Can you write out all of the material below, word for word?

━━━━━━━━━━━━━━━━━━━━

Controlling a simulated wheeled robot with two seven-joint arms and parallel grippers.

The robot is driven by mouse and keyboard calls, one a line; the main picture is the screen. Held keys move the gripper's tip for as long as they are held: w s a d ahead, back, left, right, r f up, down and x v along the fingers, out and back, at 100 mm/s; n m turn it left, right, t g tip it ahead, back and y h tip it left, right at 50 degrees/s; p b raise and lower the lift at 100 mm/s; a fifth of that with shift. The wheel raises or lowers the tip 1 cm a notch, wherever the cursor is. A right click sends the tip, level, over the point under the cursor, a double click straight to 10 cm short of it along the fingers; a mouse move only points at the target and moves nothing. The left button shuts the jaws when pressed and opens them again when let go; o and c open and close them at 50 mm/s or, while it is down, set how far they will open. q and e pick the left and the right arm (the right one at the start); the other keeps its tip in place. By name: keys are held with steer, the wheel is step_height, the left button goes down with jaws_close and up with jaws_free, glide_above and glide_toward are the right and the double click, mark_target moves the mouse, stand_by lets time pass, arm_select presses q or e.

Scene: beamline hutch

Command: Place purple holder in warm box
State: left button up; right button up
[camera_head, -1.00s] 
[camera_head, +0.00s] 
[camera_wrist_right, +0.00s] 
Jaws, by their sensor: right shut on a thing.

━━━━━━━━━━━━━━━━━━━━

-- Exercise result --
Controlling a simulated wheeled robot with two seven-joint arms and parallel grippers.

The robot is driven by mouse and keyboard calls, one a line; the main picture is the screen. Held keys move the gripper's tip for as long as they are held: w s a d ahead, back, left, right, r f up, down and x v along the fingers, out and back, at 100 mm/s; n m turn it left, right, t g tip it ahead, back and y h tip it left, right at 50 degrees/s; p b raise and lower the lift at 100 mm/s; a fifth of that with shift. The wheel raises or lowers the tip 1 cm a notch, wherever the cursor is. A right click sends the tip, level, over the point under the cursor, a double click straight to 10 cm short of it along the fingers; a mouse move only points at the target and moves nothing. The left button shuts the jaws when pressed and opens them again when let go; o and c open and close them at 50 mm/s or, while it is down, set how far they will open. q and e pick the left and the right arm (the right one at the start); the other keeps its tip in place. By name: keys are held with steer, the wheel is step_height, the left button goes down with jaws_close and up with jaws_free, glide_above and glide_toward are the right and the double click, mark_target moves the mouse, stand_by lets time pass, arm_select presses q or e.

Scene: beamline hutch

Command: Place purple holder in warm box
State: left button up; right button up
[camera_head, -1.00s] 
[camera_head, +0.00s] 
[camera_wrist_right, +0.00s] 
Jaws, by their sensor: right shut on a thing.

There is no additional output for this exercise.